Bizav in Asia: Service Companies Boost Capacity
Jet Aviation has a long pedigree here in the Asian business aviation community, having established its handling and aircraft support operation at Singapore’s Seletar Airport 15 years ago. Last year, its aircraft management business in the region grew by 20 percent to a fleet of 24 aircraft, nine of which are based in Hong Kong. The Swiss-based group also manages aircraft for clients in Singapore, Thailand, Indonesia, Malaysia and India.
Juerg Reuthinger, Jet Aviation’s senior vice president for aircraft management, acknowledged that, overall, while the growth of the Asian business aviation has continued it has done so at a noticeably slower pace over the past 12 months as the region has had to contend with the fallout from the global economic downturn. Nonetheless, there have been fewer aircraft order cancellations than in other parts of the world, undoubtedly because credit has generally continued to be more readily available here.
“Our [management] clients are mainly big companies using the aircraft as business tools–which is where most of the growth will be–rather than for leisure,” Reuthinger told AIN. “A lot of companies are investing in infrastructure, with new business hubs cropping up across the map, especially in China.”
However, he added, more still needs to be done to provide the infrastructure that business aircraft operators need. While the availability of airport slots and access to airspace is improving in countries like China, plenty more needs to be done on this score if business aviation is to prove its real worth.
The executive charter sector has seen growth with new entrants trying to get established in key markets such as Hong Kong. Reuthinger pointed out that delays in getting the necessary flight and landing permits make it harder for operators to fly on very short notice than in Europe and North America, undermining some of the flexibility that these aircraft were designed to deliver.
“It is important that aircraft ownership [in Asia] is enjoyable and not a hassle, which is not the case if you own an aircraft, and it becomes a disadvantage when you cannot get slots or the handling you need,” commented Reuthinger. This is a key part of Jet Aviation’s mission–to make business aircraft use a blessing rather than a curse.

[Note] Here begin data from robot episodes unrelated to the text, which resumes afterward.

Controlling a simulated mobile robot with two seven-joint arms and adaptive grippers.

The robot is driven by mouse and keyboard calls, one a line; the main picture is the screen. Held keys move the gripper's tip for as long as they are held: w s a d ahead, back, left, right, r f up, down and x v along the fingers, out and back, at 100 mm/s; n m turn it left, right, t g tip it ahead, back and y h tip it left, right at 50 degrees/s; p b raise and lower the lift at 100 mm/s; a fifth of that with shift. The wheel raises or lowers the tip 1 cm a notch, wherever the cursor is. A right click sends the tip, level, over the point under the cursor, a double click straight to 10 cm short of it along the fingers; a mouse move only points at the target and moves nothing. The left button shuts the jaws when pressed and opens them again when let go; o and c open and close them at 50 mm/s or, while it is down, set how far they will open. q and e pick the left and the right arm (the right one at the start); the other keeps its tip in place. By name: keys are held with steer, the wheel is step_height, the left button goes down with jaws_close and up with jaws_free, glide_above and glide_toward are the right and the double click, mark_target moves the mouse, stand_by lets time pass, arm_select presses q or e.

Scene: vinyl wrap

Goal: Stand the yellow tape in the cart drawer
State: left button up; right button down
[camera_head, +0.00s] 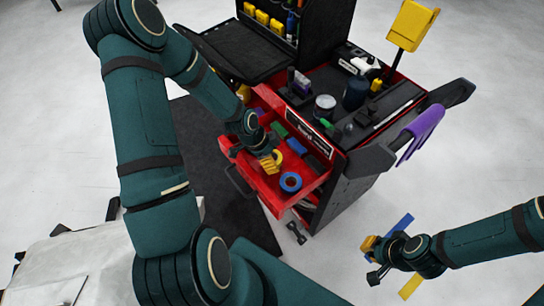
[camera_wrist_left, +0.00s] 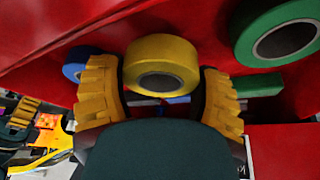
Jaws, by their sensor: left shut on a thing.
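The red cart drawer (camera_head: 268,190) is pulled open at the front of the cart. My left gripper (camera_head: 268,163) reaches down into the drawer area and is shut on the yellow tape (camera_head: 278,157). In the left wrist view the yellow tape (camera_wrist_left: 162,50) sits between the two yellow finger pads of that gripper (camera_wrist_left: 160,90), its dark round opening facing the camera. Whether the tape touches the drawer floor I cannot tell. My right gripper (camera_head: 374,258) is out to the right of the cart, over the floor, with its fingers small and unclear.
A blue tape (camera_head: 290,182) lies in the front of the drawer. Green (camera_head: 279,130) and blue (camera_head: 297,145) pieces lie further back. A green tape (camera_wrist_left: 255,40) is close to the right of the held tape. The cart top (camera_head: 320,118) carries cans and tools.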

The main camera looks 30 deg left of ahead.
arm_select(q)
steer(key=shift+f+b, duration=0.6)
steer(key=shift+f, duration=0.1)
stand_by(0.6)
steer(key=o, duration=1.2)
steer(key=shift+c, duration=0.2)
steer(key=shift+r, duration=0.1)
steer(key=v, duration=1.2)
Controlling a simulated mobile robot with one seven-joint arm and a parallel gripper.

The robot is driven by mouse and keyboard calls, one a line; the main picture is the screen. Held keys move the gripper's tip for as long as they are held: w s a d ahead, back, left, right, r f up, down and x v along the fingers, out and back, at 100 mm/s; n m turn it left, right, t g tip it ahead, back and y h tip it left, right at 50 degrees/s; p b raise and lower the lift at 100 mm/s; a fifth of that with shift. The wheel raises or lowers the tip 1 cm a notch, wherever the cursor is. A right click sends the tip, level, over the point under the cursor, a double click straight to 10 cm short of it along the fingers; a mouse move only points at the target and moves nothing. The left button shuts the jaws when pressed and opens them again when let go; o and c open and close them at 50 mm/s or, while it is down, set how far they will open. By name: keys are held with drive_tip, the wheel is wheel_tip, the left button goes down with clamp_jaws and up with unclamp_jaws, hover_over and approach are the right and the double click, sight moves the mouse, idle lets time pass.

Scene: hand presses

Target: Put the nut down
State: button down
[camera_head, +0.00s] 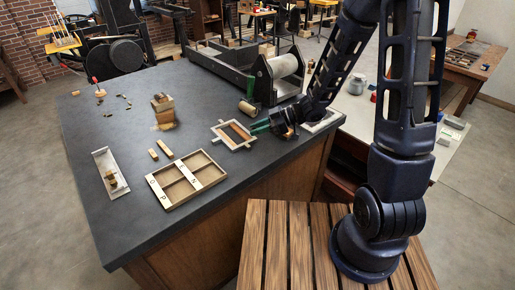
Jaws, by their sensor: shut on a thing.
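My gripper (258,127) has green fingers and reaches in from the right, low over the dark table top (225,90). It is shut on a small thing, taken to be the nut, at the right edge of a wooden frame with handles (233,134). The nut itself is too small and too hidden by the fingers to make out. I cannot tell whether it touches the frame or the table.
A divided wooden tray (186,179) lies at the front, with two small wooden blocks (158,150) behind it. A metal tray (110,173) lies left. A block stack (162,108) stands mid-table. A roller press (278,75) stands behind my gripper.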

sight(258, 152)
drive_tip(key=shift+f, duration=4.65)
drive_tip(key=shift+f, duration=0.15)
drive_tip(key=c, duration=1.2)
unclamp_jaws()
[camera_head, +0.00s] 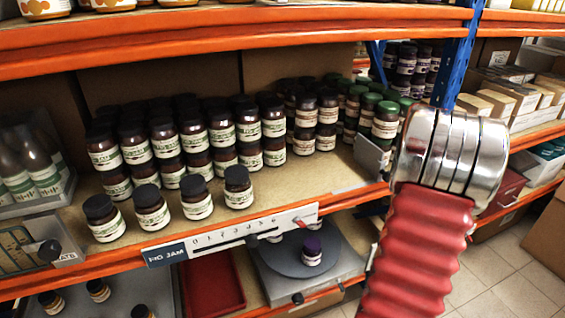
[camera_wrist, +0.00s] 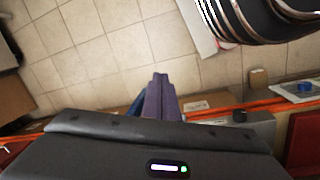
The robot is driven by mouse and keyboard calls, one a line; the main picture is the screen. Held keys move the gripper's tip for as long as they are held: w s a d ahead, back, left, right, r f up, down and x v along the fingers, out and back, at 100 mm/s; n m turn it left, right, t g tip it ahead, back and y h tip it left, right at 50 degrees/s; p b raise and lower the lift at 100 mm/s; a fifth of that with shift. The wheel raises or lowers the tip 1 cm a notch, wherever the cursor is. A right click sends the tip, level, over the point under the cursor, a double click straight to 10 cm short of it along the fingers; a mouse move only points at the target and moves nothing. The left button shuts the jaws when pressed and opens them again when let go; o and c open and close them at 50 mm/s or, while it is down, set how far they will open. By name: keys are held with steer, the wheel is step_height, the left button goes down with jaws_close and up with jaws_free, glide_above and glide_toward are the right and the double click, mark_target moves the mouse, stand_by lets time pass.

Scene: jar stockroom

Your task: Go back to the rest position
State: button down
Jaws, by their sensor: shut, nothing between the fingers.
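My gripper (camera_wrist: 160,90) shows in the wrist view, its narrow purple-grey fingers together and nothing between them. It hangs over the tiled floor, with an orange shelf edge behind the fingers. In the head view my red ribbed arm with its silver ringed joint fills the right side, in front of the shelf. The gripper itself does not show in the head view.
Dark-lidded jars (camera_head: 150,208) stand in rows on the shelf, behind an orange edge with a numbered slider strip (camera_head: 240,236). A blue post (camera_head: 457,62) rises beside my arm. Tiled floor (camera_head: 505,285) is open at right.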

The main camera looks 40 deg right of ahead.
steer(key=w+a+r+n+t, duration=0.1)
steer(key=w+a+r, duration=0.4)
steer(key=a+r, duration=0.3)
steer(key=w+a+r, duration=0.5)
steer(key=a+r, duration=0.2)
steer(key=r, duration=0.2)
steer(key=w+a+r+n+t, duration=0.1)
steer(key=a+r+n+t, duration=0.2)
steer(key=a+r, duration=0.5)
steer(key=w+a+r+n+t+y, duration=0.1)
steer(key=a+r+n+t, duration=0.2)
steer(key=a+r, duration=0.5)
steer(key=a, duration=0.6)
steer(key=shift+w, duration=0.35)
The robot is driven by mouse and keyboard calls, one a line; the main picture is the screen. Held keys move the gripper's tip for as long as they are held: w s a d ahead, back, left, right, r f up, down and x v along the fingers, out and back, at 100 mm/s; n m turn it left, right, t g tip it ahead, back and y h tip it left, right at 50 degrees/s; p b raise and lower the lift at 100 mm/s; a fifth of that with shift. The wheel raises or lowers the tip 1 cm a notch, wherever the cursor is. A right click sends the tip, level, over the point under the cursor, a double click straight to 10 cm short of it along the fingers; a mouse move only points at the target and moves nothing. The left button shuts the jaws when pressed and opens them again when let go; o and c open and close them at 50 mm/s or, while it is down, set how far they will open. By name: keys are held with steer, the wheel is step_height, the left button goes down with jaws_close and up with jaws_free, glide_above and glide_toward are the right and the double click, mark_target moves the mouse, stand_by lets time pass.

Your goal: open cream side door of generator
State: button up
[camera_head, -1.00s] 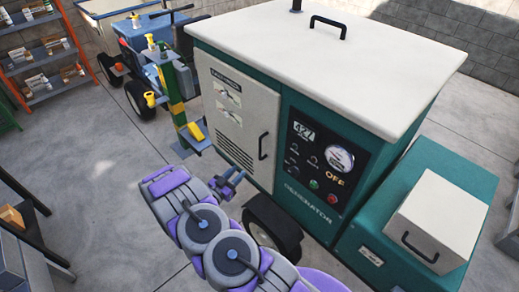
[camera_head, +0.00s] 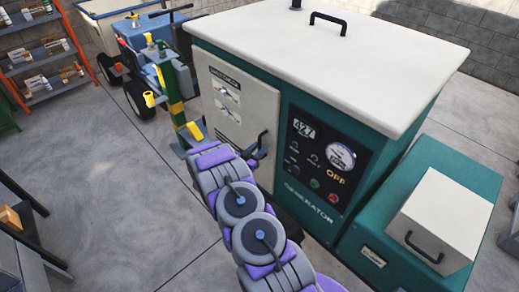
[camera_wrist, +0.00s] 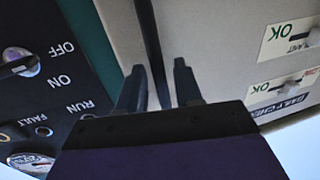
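The cream side door (camera_head: 228,105) of the teal generator is shut. It has labels at the top; my arm hides its lower part. Its black upright handle (camera_wrist: 150,40) is near the edge beside the control panel. My gripper (camera_wrist: 158,88) is at the handle, fingers spread, with the dark handle bar showing between them. I cannot tell whether either finger touches the bar. In the head view my gripper (camera_head: 258,146) is small and partly hidden behind my purple and grey wrist. The door also fills the upper right of the wrist view (camera_wrist: 215,40).
The control panel (camera_head: 318,160) with gauge and buttons is right of the door. A teal box with a cream lid (camera_head: 440,215) stands at the right. A blue tractor-like vehicle (camera_head: 150,65) is behind left. The floor (camera_head: 120,170) left of my arm is clear.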

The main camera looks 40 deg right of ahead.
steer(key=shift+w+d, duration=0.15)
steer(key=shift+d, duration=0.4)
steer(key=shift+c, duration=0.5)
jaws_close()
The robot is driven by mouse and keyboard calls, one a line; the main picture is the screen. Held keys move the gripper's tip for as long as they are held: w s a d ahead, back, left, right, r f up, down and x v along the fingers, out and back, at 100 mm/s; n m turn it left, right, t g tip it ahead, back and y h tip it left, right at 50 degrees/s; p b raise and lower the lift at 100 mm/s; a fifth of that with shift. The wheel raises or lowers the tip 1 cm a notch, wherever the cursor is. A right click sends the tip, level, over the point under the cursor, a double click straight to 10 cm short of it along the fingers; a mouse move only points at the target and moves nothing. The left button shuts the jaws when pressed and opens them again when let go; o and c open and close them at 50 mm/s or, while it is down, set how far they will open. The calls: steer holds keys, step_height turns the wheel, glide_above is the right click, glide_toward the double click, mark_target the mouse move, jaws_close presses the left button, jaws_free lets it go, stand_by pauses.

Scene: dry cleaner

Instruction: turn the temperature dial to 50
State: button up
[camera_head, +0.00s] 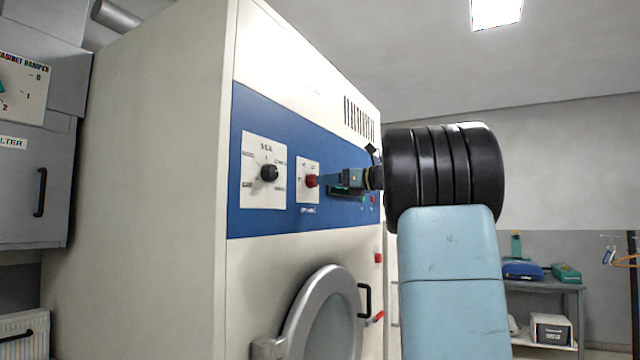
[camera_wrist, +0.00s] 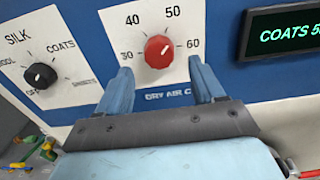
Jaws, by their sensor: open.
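The red temperature dial (camera_wrist: 159,51) sits on a white plate marked 30, 40, 50 and 60 in the wrist view. It also shows in the head view (camera_head: 311,181) on the machine's blue panel. I cannot clearly tell which number its mark faces. My gripper (camera_wrist: 160,72) is open, with one blue finger to the left and one to the right of the dial, and a gap on both sides. In the head view my gripper (camera_head: 322,181) comes in from the right, its tips close to the dial. I cannot tell how deep they reach.
A black fabric dial (camera_wrist: 40,76) marked SILK and COATS is left of the red one. A display (camera_wrist: 285,33) reading COATS is to the right. Below, the machine has a round door (camera_head: 325,315) with a black handle (camera_head: 364,300). A grey cabinet (camera_head: 35,180) stands far left.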

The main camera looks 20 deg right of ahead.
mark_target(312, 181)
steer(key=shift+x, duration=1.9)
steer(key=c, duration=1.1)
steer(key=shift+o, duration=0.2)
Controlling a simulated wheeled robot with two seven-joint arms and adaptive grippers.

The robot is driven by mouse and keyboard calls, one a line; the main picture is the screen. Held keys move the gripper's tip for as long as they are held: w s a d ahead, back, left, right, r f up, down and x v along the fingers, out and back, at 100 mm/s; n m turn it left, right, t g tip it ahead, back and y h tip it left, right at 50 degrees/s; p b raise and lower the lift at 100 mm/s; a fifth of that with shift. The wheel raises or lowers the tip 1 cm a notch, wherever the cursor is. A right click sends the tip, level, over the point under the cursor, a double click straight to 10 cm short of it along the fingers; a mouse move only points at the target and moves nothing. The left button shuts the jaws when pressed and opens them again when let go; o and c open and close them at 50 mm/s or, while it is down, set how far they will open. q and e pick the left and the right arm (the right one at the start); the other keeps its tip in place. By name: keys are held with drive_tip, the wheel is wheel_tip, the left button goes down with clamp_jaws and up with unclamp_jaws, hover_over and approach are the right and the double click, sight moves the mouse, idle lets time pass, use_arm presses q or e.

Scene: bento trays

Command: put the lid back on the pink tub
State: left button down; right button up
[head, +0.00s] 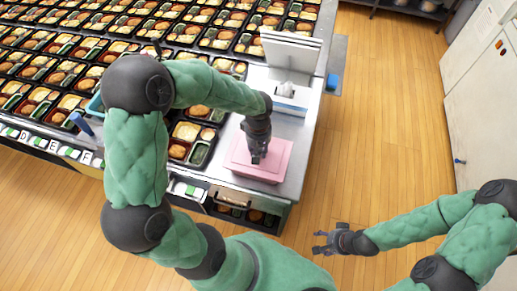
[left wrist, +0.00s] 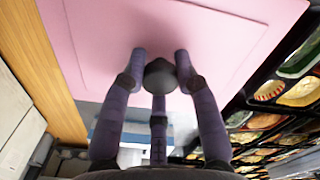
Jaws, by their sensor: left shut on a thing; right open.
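The pink lid (left wrist: 200,30) fills the upper part of the left wrist view. My left gripper (left wrist: 160,72) is shut on the lid's dark round knob (left wrist: 160,76), with purple-grey fingers around it. In the head view my left gripper (head: 257,157) points down at the middle of the lid (head: 280,155). The pink tub (head: 256,178) is at the table's near right corner, directly under the lid. I cannot tell whether the lid rests fully on its rim. My right gripper (head: 326,241) is open and empty, out over the floor.
Many filled bento trays (head: 120,47) cover the table to the left and back. A white box (head: 291,98) and an upright panel (head: 290,52) stand behind the tub. Wooden floor (head: 380,120) is clear to the right of the table.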

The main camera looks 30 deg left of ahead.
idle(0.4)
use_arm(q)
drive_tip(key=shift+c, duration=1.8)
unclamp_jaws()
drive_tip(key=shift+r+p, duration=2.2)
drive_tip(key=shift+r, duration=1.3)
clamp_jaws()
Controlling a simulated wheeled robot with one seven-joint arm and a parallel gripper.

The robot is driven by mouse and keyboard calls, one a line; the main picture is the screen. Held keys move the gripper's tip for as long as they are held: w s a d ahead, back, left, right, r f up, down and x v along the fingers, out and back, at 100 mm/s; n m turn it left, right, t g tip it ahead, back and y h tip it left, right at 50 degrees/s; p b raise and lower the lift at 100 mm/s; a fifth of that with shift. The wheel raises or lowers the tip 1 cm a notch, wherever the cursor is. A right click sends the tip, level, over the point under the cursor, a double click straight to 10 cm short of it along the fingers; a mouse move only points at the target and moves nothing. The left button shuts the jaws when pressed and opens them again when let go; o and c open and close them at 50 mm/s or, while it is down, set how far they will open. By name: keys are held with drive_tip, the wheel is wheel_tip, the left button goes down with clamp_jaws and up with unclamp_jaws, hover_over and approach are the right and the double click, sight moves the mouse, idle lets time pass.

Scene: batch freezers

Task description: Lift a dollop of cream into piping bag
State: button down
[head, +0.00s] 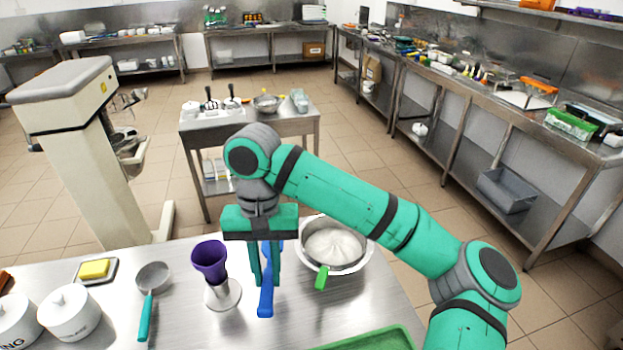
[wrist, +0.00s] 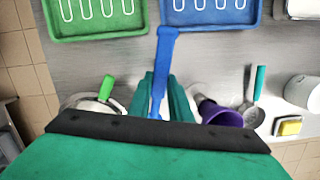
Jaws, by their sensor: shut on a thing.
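My gripper (head: 266,280) is shut on a blue-handled tool (head: 265,303), upright over the front table between the bag and the bowl. In the wrist view the blue handle (wrist: 163,70) runs up from between the fingers. I cannot tell what its working end is. The purple piping bag (head: 210,262) stands open-topped in a clear, round-based holder (head: 223,295), left of my gripper. It also shows in the wrist view (wrist: 220,115). A steel bowl (head: 366,262) of white cream (head: 333,244) is to the right, with a green-handled tool (head: 322,277) over its near rim.
A green tray (head: 395,337) is at the front edge. A blue tray (wrist: 210,27) lies beside it in the wrist view.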

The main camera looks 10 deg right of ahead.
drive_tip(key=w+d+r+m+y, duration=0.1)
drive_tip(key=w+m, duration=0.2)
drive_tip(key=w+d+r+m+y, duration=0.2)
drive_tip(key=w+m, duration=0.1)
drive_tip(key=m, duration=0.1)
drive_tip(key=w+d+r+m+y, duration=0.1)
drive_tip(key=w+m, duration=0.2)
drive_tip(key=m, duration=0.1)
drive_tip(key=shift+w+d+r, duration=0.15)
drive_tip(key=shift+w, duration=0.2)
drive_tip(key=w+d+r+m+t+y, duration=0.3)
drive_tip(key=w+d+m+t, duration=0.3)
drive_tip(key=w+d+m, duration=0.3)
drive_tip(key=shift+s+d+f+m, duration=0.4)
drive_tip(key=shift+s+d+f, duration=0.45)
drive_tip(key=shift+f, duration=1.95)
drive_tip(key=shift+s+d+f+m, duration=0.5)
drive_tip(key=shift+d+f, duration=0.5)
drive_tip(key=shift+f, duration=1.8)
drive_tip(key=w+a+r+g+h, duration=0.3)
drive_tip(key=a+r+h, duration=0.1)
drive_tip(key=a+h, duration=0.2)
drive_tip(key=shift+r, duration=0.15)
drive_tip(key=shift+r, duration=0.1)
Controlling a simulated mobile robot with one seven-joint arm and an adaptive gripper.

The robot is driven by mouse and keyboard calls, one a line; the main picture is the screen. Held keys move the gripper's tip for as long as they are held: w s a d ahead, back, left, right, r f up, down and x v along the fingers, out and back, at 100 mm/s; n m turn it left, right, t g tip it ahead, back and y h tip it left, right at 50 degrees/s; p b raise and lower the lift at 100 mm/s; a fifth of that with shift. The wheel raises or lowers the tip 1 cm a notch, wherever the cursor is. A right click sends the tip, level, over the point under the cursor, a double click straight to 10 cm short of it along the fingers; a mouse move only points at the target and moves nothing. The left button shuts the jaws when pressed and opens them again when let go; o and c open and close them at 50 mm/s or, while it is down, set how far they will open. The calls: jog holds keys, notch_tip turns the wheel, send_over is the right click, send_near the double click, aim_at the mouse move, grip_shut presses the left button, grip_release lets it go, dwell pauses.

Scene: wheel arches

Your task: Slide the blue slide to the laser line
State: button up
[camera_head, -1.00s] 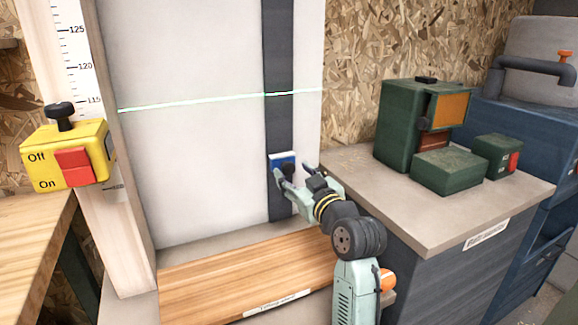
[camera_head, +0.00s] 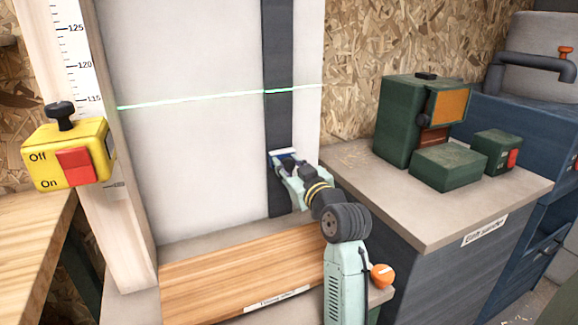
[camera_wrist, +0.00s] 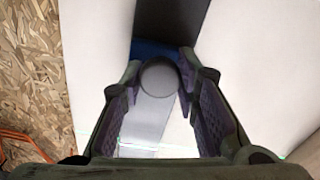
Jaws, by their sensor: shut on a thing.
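The blue slide (camera_head: 284,152) sits on the dark vertical track (camera_head: 279,120) of a white board, mostly hidden behind my gripper. In the wrist view the blue slide (camera_wrist: 150,48) shows behind a round dark knob (camera_wrist: 159,77). My gripper (camera_head: 282,166) is at the slide, its fingers on either side of the knob; it is shut on the knob. The green laser line (camera_head: 200,99) runs across the board and track, well above the slide.
A wooden ledge (camera_head: 235,268) lies below the board. A yellow switch box (camera_head: 70,153) and a ruler (camera_head: 80,55) stand at left. Green machines (camera_head: 425,130) stand on a counter (camera_head: 450,205) at right. The track between slide and laser line is clear.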

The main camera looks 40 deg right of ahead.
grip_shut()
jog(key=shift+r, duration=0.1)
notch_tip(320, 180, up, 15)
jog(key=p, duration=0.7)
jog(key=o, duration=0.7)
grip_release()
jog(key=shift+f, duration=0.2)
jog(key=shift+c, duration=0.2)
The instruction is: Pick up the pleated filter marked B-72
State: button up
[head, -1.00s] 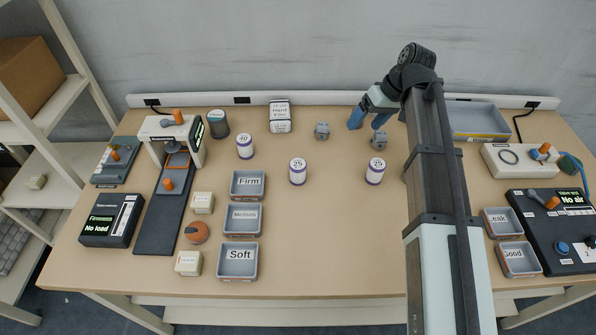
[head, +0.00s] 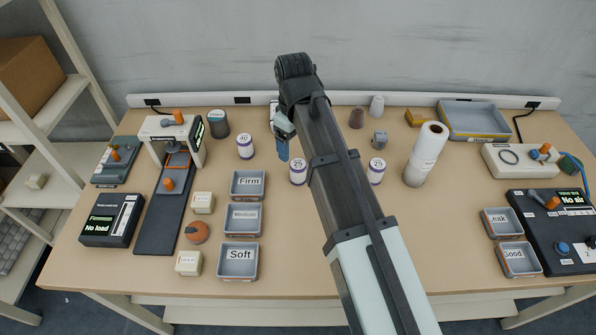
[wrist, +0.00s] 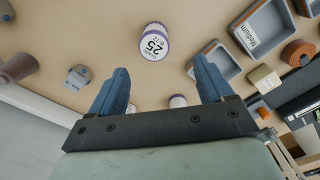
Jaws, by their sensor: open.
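Several white cylinders with purple bands stand upright on the table. One marked 25 (head: 298,171) is just right of and nearer than my gripper (head: 282,150); another marked 25 (head: 377,171) is right of my arm, and one marked 40 (head: 245,147) is to the left. In the wrist view a 25 cylinder (wrist: 153,44) shows beyond my open, empty fingers (wrist: 160,68), apart from them. Its smaller print seems to read B-72, but I cannot be sure. Another cylinder (wrist: 178,101) is partly hidden behind my gripper.
A grey block (head: 379,139), a brown cone (head: 356,118) and a tall white roll (head: 426,150) stand right of my arm. The Firm tray (head: 248,197) and two more trays are at left. My arm hides part of the table's middle.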

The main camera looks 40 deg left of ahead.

Building on its presence in Singapore and Hong Kong, Jet Aviation has been expanding into China with a new joint venture in Beijing, which has been providing handling for more than a year. In 2010, line maintenance capability will be added, with plans to provide more extensive base maintenance for various aircraft types running not far behind.
According to Sebastian Groeger, general manager of the group’s Singapore base, it is the Far East’s most extensive business aircraft provider of maintenance, repair and overhaul. It holds engineering approvals for 13 different countries and can support 31 aircraft types, including all members of the Bombardier, Gulfstream and Cessna Citation families.
Last year, the company’s new support facility in Hong Kong added Gulfstream and Bombardier capability, and it also has a line maintenance base at Kuala Lumpur’s Subang Airport. From its bases, Jet Aviation sends out engineers throughout the Asia-Pacific region to provide support at locations that do not have on-site engineering infrastructure for business aircraft.
Groeger said that the first six months of 2009 were somewhat slow in terms of traffic volume handled at Seletar, but that it has since picked up. In particular, Western-owned corporate aircraft have started coming back into the region.
Rival business aviation services group Hawker Pacific shares this perspective on the market. Tony Jones, the company senior vice president for aircraft sales and flight services, told AIN that after a “brief but significant pause throughout 2009” the sector is “moving into a period of sustained growth.”
The Sydney-based company is a long-established dealer for Hawker Beechcraft’s jets and King Air turboprops in Australia and Southeast Asia, as well as representing Bell Helicopters. It sees much more significant business aviation growth throughout the region in the long-term.
According to Hawker Pacific, the rise of low-cost airlines has proved to be a strong sales driver for business aircraft, provoking concern about issues such as security, privacy, limited routes and late arrivals. The increasing value of local currencies against the U.S. dollar has also made this mode of transportation seem more affordable in the Asia-Pacific region. However, Jones added that there is still some reluctance among corporations to accept business aircraft.
Hawker Pacific’s response to a steadily rising market has been to invest in support infrastructure in locations such as Singapore and Malaysia (where it is opening a service center at Kuala Lumpur’s Subang Airport to add to its existing FBO there). This year should see the opening of a new joint-venture FBO in Shanghai. In addition to providing maintenance for the Hawker Beechcraft family, the company also supports Dassault’s Falcons.